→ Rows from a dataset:
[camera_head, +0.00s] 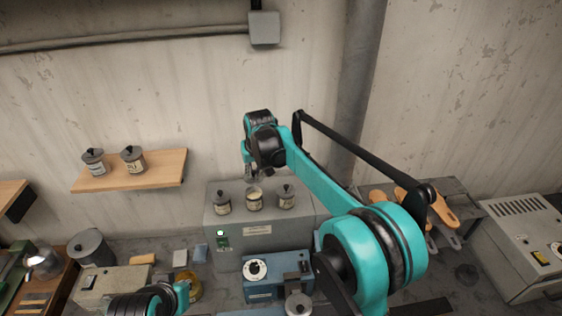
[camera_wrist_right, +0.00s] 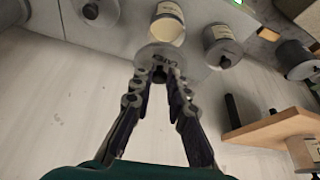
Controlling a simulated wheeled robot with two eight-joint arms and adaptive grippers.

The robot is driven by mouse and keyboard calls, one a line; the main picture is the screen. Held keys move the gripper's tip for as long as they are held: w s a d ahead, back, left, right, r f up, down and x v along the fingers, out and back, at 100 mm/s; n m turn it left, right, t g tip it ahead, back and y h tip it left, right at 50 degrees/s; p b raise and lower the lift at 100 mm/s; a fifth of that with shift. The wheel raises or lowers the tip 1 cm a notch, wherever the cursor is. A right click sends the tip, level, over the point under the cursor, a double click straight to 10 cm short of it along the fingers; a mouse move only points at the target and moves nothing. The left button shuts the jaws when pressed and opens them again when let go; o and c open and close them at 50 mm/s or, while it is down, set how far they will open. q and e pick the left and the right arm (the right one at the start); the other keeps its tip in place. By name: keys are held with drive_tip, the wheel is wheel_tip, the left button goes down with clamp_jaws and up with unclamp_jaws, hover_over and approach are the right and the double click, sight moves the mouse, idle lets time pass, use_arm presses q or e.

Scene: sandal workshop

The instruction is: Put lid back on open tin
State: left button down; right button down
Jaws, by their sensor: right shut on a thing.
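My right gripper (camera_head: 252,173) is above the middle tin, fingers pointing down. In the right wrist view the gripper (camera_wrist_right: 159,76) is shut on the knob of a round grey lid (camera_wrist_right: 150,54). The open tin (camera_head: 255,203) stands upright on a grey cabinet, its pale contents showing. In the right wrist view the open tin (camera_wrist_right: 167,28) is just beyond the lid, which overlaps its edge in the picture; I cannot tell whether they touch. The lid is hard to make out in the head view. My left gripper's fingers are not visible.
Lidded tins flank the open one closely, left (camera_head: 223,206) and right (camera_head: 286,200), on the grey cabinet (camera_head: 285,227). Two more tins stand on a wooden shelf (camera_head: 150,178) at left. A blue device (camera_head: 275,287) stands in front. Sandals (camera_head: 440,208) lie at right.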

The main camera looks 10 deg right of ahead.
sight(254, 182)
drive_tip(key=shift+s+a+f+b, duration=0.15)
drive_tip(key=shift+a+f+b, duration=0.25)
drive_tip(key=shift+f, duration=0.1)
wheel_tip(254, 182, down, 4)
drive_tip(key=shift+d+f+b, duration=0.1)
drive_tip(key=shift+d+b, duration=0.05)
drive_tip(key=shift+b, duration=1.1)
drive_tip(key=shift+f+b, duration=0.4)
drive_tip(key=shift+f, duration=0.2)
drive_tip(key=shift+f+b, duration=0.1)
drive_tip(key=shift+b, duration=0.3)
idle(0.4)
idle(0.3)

* * *

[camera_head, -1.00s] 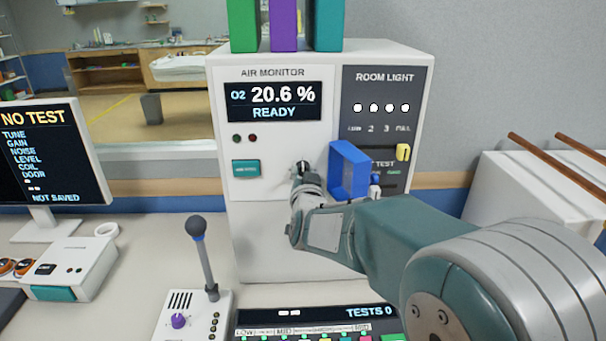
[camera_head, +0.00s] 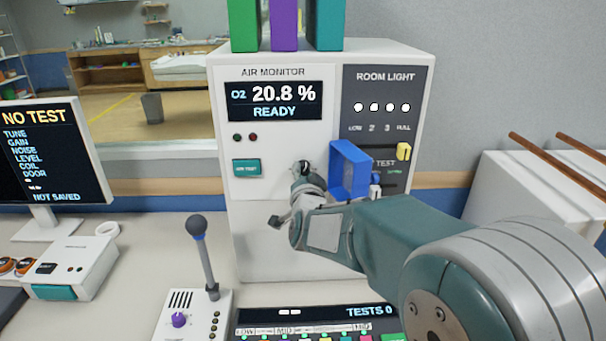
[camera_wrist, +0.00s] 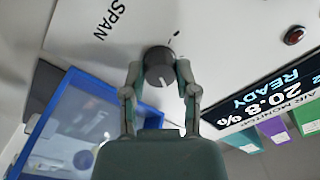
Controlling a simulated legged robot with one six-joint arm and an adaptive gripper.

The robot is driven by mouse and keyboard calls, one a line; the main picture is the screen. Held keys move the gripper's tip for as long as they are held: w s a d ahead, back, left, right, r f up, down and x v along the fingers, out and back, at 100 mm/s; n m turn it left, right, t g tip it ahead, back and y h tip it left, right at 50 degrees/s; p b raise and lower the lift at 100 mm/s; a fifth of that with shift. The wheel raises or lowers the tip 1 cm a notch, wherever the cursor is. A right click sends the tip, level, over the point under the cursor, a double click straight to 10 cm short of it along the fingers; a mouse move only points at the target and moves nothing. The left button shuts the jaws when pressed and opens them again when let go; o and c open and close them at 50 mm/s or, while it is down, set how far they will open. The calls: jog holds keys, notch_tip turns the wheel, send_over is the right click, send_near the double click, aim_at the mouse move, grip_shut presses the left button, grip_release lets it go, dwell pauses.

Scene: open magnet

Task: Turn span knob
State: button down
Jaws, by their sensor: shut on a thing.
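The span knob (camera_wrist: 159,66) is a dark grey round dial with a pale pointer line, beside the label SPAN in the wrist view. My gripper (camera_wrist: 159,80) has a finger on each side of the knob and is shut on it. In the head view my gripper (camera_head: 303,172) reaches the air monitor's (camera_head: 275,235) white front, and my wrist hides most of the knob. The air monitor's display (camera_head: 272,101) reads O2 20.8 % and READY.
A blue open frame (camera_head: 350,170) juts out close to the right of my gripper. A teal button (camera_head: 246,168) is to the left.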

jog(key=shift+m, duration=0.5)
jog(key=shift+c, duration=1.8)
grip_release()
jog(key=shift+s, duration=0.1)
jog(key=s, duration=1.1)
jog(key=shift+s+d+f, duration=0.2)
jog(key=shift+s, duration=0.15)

→ WHAT YOU SHOULD DO: Show every line from the listing above in which the string "simulated" appears.

→ EXERCISE SOLUTION:
Controlling a simulated wheeled robot with two eight-joint arms and adaptive grippers.
Controlling a simulated legged robot with one six-joint arm and an adaptive gripper.

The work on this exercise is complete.